Organizations integrate multiple separate silos of information for a variety of reasons. Today, I will discuss how generating a Common ID on your same or related company and contact records that are represented multiple times and located in disparate data systems can increase sales, marketing, and data management effectiveness with a Common ID.
With a Common ID on records from the same organization regardless of the data source, queries and other reports can be generated using data from multiple data sources and/or multiple tables within a single data source in order to generate reports for better decision making and for executing strategies such as:
- Marketing can produce queries and generate lists such as who bought product “A” and not product “B” based on information in multiple databases/multiple tables.
- Business Intelligence/Dashboard Reporting tools can be utilized to analyze data from multiple data sources/tables and not just on data “silos”.
Reports are more accurate since multiple records that are part of the same organization can be given a Common ID and therefore counted as one organization. For example, marketing can count multiple records for the same organization as one “opportunity”.
By having a single customer view by matching and linking records from the same organization by a Common ID, employees can now make better decisions based on information contained in multiple data sources and/or multiple records for the same Entity/Contact within a single database. For example, a sales person can see all the authorized information for an organization in their sales database, the external marketing file (firmographics, public records, etc.), the accounting system, the customer service system, and other data sources in a single view in order to help to prioritize who they should target, what they can cross-sell and up-sell, and overall better management of their accounts.

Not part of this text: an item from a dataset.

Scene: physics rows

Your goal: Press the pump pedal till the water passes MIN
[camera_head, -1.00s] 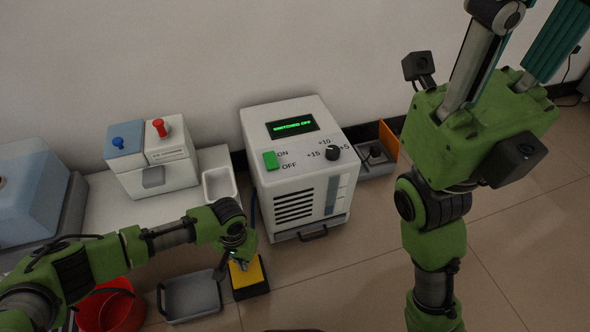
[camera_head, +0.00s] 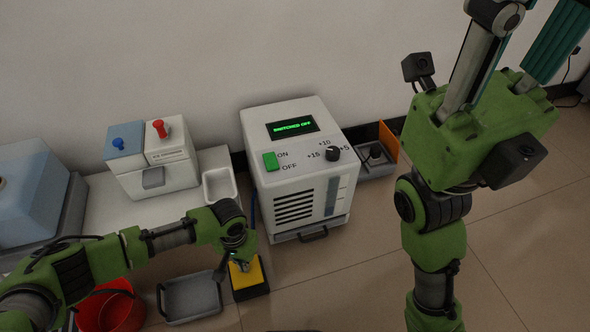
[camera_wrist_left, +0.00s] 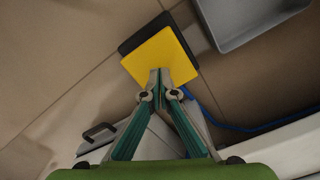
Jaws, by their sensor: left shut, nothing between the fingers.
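The pump pedal is a yellow plate (camera_head: 246,276) on a dark base, on the floor in front of the white machine (camera_head: 293,207). It also shows in the left wrist view (camera_wrist_left: 157,58). My left gripper (camera_wrist_left: 160,72) is shut and empty, its tips over the lower edge of the yellow plate; I cannot tell whether they touch it. In the head view the left gripper (camera_head: 243,264) is over the pedal and partly covers it. The machine's display reads "SWITCHED OFF", and a narrow level window (camera_head: 331,196) is on its front; its marks are too small to read.
A grey tray (camera_head: 192,297) and a red bucket (camera_head: 112,306) stand left of the pedal. A blue hose (camera_wrist_left: 215,122) runs beside it. A box with blue and red knobs (camera_head: 150,160) stands on a white bench. The floor at the right is open.

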A new database can be built in a more compete manner utilizing Common Entity and Contact IDs. For example, If a company merges with a former competitor, there are going to be overlapping entities and contacts within the two former organizations’ legacy systems. You can now build a new database that identifies and merge/purges duplicates and the new database can be organized so that there is a primary record for each location and the contacts that are associated with the location can be linked to that primary location record as well as all location records for the organization.
A single database can be re-organized utilizing Common Entity and Contact IDs. Some examples include duplicates records within a single database can be identified and merge/purged. The multiple records that are part of same organization that are not duplicates can be linked to the primary organization record within the database.